Bears (Documentary Review)

Unlike the last documentary that was more of a slideshow, this one was a little more insightful. Bears is a 2004 documentary made by the National Wildlife Federation, showing the many different species of bears around Canada, their habitat as well as threats to these animals of power.

The documentary starts with a Narrator (Tyrone Benskin) describing how  species of bears are slowly becoming endangered.  Out in Alaska, a pilot and environmentalist known as Kris Day goes into the mountains every spring to see how the brown bears are getting along. Kris hangs out with bears year after year and even names them. Next the Narrator describes how a black bear has survived a long time without food. As the mother black bear slides down a mountain searching for food, her two cubs get to explore their large habitat as they get older.
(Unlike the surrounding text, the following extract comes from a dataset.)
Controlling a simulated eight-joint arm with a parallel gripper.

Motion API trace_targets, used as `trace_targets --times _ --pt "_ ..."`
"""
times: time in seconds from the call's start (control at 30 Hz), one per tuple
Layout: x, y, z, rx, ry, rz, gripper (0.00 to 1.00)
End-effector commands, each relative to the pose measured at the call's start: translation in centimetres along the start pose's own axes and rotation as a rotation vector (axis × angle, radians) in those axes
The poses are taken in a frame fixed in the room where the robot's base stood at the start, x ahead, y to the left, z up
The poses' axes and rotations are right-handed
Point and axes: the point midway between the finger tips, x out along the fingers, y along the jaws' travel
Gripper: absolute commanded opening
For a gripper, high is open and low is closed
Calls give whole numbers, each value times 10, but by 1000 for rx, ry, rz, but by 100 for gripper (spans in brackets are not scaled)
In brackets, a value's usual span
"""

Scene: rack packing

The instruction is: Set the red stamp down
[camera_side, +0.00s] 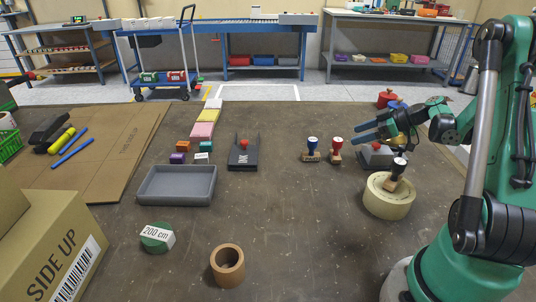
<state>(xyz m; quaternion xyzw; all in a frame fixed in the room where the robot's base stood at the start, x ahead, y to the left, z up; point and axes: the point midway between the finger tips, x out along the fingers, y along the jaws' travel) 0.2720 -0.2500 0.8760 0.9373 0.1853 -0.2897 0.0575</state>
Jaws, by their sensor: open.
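The red stamp (335,151), with a red handle and wooden base, stands on the dark work surface just right of the blue stamp (311,150). It looks upright and free of my gripper. A black-handled stamp (397,170) sits tilted on a cream tape roll (388,199) to the right.
A grey device with a red knob (377,155) is below my gripper. A black holder (243,153) stands left of the stamps. A grey tray (176,200), brown ring (228,265) and green tape (156,237) lie further left and front. The middle front is clear.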

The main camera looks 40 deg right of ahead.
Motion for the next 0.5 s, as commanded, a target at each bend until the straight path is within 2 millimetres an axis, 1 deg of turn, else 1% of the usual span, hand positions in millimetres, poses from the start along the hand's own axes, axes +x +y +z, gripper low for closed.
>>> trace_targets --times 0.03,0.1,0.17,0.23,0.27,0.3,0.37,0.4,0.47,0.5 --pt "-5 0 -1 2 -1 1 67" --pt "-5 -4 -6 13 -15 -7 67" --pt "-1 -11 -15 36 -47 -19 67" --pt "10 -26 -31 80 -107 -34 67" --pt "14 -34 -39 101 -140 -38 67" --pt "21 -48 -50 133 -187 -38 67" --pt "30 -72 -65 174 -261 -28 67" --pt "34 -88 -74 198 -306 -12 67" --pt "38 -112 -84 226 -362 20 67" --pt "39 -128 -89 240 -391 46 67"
The Narrator later on describes how the polar bears come out when spring thaws and the male polar bears playfully fight while hunting for food. It’s also described how the natives saw these bears as animals with special powers of healing. The rest of the documentary shows how bears around the world live their life throughout the seasons, with  many other details about the bears’ lifestyle, plus Kris giving tours to visitors in Alaska.

I find this film very informative and fascinating. I quite enjoyed all the details in this documentary. The footage captured is intense and this documentary had a lot of substance to it.